━━ DATA SUPPLIED ━━

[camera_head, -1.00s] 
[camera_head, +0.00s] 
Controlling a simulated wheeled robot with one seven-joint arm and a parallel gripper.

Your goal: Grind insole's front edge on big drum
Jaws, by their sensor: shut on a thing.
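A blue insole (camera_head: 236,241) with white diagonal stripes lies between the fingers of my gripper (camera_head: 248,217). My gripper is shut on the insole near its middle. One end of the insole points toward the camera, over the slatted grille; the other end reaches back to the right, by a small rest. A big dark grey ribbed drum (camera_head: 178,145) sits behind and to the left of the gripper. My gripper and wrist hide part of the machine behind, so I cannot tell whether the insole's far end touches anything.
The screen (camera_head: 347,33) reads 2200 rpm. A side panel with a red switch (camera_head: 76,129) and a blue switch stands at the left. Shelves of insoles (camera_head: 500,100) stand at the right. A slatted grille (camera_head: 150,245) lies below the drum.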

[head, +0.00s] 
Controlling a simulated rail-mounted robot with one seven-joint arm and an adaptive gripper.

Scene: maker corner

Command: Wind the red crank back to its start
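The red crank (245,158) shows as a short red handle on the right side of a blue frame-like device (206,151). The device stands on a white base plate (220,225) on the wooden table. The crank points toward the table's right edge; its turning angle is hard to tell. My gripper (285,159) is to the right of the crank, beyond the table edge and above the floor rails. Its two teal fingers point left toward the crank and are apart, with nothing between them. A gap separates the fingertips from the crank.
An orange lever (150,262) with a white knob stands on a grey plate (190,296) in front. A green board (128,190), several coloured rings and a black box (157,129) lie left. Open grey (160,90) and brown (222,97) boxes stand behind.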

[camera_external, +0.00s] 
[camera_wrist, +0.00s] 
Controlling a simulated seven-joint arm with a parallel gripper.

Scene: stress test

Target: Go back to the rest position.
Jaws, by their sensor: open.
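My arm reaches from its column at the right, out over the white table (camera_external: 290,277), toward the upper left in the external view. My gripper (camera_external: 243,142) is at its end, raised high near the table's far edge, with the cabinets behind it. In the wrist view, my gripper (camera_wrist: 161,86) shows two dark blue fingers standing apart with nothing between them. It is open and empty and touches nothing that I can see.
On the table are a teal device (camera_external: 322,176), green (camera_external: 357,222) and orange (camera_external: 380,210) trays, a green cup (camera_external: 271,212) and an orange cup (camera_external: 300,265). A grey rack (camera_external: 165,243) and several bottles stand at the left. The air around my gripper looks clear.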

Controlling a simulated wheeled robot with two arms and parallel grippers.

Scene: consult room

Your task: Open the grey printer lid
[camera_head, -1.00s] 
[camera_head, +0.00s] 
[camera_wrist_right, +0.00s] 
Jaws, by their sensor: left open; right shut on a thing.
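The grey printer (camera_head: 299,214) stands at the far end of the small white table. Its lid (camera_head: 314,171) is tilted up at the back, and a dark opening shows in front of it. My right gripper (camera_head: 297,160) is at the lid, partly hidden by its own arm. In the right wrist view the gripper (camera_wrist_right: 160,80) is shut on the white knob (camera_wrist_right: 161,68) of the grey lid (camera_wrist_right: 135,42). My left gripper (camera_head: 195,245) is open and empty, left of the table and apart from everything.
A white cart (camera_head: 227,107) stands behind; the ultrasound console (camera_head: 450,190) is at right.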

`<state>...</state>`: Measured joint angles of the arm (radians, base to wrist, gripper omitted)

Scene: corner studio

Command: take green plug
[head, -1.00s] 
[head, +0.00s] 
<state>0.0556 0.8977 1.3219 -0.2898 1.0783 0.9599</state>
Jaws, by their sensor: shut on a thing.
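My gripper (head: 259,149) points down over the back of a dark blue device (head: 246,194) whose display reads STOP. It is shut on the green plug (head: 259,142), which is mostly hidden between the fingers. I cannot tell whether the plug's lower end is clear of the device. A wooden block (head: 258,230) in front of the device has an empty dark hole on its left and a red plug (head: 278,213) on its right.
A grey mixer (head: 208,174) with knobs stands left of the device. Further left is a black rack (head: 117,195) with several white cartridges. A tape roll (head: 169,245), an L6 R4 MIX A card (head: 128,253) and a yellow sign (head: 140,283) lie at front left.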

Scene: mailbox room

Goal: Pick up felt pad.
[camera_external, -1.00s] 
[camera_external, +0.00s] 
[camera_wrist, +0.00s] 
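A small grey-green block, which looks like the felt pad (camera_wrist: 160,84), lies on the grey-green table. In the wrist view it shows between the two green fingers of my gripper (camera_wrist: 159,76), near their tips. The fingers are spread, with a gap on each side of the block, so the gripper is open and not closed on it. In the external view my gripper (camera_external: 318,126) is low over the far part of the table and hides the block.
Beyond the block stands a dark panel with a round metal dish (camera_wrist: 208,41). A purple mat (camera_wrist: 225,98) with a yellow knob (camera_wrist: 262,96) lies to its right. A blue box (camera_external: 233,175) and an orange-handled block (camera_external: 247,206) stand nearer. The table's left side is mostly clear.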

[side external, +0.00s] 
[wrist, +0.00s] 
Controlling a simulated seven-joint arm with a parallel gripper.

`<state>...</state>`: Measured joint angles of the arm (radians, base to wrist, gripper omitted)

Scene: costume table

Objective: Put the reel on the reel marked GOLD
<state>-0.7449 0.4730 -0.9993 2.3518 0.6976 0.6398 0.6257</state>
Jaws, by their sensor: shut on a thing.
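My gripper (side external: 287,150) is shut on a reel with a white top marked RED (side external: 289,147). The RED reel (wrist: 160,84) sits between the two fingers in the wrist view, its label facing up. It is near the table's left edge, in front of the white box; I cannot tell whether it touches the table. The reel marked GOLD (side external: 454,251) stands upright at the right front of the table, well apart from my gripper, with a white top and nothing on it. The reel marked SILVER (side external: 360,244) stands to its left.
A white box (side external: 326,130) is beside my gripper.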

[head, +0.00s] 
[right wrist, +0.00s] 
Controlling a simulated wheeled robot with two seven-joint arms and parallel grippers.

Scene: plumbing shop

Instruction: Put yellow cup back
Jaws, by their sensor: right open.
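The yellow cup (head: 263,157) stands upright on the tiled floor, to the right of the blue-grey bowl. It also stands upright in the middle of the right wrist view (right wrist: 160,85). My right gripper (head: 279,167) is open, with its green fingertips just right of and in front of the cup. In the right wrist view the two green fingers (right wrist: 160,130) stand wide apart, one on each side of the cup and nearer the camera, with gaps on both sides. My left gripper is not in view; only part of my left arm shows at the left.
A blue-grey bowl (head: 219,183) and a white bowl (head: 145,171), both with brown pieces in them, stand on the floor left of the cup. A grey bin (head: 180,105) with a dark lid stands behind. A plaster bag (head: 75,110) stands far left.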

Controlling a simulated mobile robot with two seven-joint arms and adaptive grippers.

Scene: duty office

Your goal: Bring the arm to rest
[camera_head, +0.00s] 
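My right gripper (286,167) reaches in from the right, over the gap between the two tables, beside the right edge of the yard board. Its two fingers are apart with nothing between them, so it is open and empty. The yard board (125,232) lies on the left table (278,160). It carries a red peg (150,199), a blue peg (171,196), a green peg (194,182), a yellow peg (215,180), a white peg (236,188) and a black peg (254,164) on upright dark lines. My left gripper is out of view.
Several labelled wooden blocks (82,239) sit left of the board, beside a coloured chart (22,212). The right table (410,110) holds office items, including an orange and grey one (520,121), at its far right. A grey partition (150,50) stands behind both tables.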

━━━

EXERCISE DIRECTIONS: Please repeat word for word the lines above that run from the beginning through the line containing "Your goal: Grind", keeping both the first and that last line.

OUTPUT:
[camera_head, -1.00s] 
[camera_head, +0.00s] 
Controlling a simulated wheeled robot with one seven-joint arm and a parallel gripper.

Your goal: Grind insole's front edge on big drum

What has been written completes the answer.